No, nothing to do with my considerable time constraints today.
I’m talking about tension in a story. And how I got it wrong for a considerable portion of mine.
It started at the very beginning of my Doorways crits. My one CP extraordinaire, M Pax, kept asking me to let her see into one MC’s past. And I wouldn’t, because, well, she was just as coy with me. Why should I share info when my MC wanted to let it come out in her own good time?
Besides, I thought, the mystery about her past just adds to the tension.
True. But as this post points out, it adds to the wrong sort of tension. After I read this post, I got to thinking about Doorways. And realized what a huge mistake I’d made. I ended up spending the greater part of my day rooting out and fixing it. Luckily for me, a few subtle changes were enough, but it could have been a lot worse. Which is why I’m writing about it today as well.

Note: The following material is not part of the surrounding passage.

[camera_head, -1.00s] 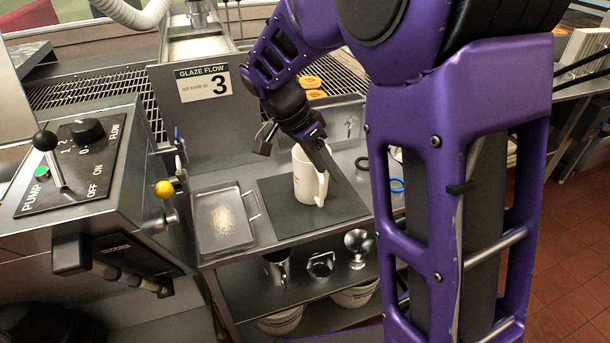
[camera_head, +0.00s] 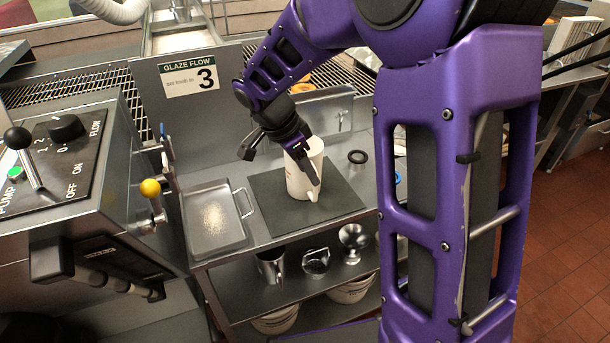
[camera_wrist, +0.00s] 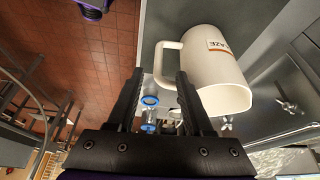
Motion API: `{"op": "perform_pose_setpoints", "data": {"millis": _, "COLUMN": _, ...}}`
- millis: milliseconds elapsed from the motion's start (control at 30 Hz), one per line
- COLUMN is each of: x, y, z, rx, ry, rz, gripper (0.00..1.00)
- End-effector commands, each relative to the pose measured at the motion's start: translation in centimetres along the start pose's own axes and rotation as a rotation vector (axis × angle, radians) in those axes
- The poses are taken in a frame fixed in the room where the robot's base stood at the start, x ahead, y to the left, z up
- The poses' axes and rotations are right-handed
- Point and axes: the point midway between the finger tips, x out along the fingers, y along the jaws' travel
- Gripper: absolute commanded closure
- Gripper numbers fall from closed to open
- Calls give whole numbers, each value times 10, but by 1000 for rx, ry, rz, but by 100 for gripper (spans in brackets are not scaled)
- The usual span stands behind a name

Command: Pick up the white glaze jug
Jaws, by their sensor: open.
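The white glaze jug (camera_head: 298,183) stands upright on a dark mat (camera_head: 345,199) on the metal shelf. In the wrist view the jug (camera_wrist: 215,72) shows at the right with part of an orange-edged label, and its handle (camera_wrist: 160,62) points left. My gripper (camera_head: 312,178) is open and close to the jug, with a finger covering part of its right side in the head view. In the wrist view the handle appears between the fingertips of my gripper (camera_wrist: 159,75), near the right finger. I cannot tell whether anything touches.
A metal tray (camera_head: 238,240) lies left of the mat. A dark ring (camera_head: 357,156) and a blue ring (camera_head: 398,178) lie to the right. The pump control box (camera_head: 60,150) stands at the left. Metal cups (camera_head: 270,266) and pails (camera_head: 352,290) are below.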

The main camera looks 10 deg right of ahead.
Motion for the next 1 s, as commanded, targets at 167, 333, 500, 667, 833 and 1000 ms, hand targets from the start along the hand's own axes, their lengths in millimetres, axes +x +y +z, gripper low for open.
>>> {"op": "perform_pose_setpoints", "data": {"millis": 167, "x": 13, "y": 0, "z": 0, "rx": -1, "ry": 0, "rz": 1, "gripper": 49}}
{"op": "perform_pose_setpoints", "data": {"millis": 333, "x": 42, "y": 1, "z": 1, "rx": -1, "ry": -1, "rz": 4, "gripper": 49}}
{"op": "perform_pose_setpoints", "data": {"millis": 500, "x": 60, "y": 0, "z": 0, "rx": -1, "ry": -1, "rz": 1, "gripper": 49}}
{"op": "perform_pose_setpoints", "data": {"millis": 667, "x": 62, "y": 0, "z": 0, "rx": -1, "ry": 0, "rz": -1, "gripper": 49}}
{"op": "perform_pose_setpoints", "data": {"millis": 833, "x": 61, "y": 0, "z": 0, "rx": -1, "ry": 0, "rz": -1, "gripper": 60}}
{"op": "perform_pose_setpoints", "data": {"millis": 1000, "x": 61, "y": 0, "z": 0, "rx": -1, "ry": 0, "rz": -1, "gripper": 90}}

Real tension in a story comes from the fact that characters have questions and goals. We readers experience tension because they don’t know if those questions will be answered or the goals attained. We hope they will be, but we know that possibly they won’t. So we read on, hoping (and if the writer is really good, praying) that things will end up the way we and the character want them to.
The reason why we care this much is that by the time the goals and questions become known, we feel like we know the character. We can’t care if we don’t see why the goals and question are important to the character. So you can’t make us care if you don’t give us the information we need to bond with the characters.
Yes… the mystery in the character’s past adds to tension, but unless it’s the foundation of the plot (e.g. if the character’s question is about his/her past), it will make the reader hurl the book to the nearest wall.
The blog post above gave a few examples of bad tension, so I’m just going to let you go there to read them. But to sum it up, I’m now thinking about tension like this: Tension should be forward looking. It should be about the story going forward to the end and about whether the end will be the one the reader wants.
If your tension is back looking, i.e. coming from the fact that the reader isn’t being allowed to see into a main character’s past, odds are pretty great that you’ll be annoying the life out of your reader.
Trust me. When I put my reader cap on and read my MC’s intro, I wanted to strangle the writer.
So do you also write your tension to be back-looking? How do you make sure that the tension in your story doesn’t annoy the reader?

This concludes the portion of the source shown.